Dennis-Anderson said scores reflecting extremely low stress levels aren't necessary good; people in this category may be underachievers and "need to light a fire under themselves." However, the consensus among Aug. 10 workshop attendees was that high stress is the greater problem.

Dennis-Anderson acknowledged that stressful activities and situations are often inevitable, but that they can be offset by engaging in relaxing activities. "God is all about balance. He doesn't want us stressed, he gives us free will to make choices," she said, suggesting that teens take time out for listening to music, playing and laughing. She also emphasized that quiet prayer and reflection should be a major priority: "The biggest way to fend off stress is through Jesus, and that takes centering."

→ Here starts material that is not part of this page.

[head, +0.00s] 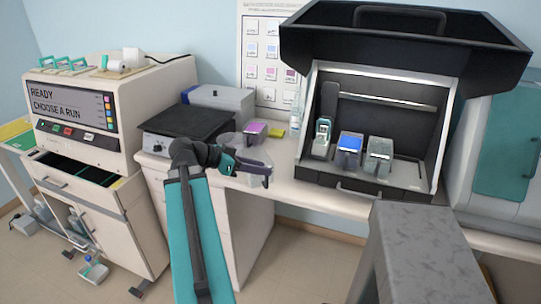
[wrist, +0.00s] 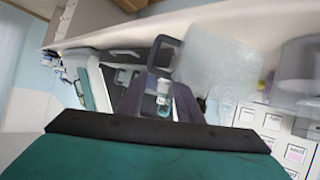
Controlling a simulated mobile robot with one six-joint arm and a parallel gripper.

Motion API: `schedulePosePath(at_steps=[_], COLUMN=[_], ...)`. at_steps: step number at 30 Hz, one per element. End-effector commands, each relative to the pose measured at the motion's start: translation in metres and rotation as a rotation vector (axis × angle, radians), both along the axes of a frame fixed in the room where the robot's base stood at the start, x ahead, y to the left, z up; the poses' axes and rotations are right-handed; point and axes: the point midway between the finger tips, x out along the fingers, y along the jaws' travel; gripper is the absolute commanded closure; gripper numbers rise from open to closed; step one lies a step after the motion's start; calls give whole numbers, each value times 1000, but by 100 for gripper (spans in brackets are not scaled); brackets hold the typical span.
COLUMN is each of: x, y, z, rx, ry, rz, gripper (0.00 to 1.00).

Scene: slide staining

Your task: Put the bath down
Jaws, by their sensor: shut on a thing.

Eric reported that despite his many activities, his "stress-test" score was relatively low. He attributes this to taking frequent jogs to ease stress, and also maintaining good awareness. "You've got to realize that you've got to take time for yourself, but not forget your responsibilities," he said.

Dan DeBoover, 18, said he also maintains a mild stress level. Dan, who staffed Dennis-Anderson's workshop as a Diocesan Youth Committee representative, noted that one good approach is to be realistic about the time available to complete daily goals, such as homework.

"There's only so much time in one day," said Dan, from St. Theresa/St. Mary parishes in Stanley and Rushville. "If I run out of time, then there's nothing else I could have done."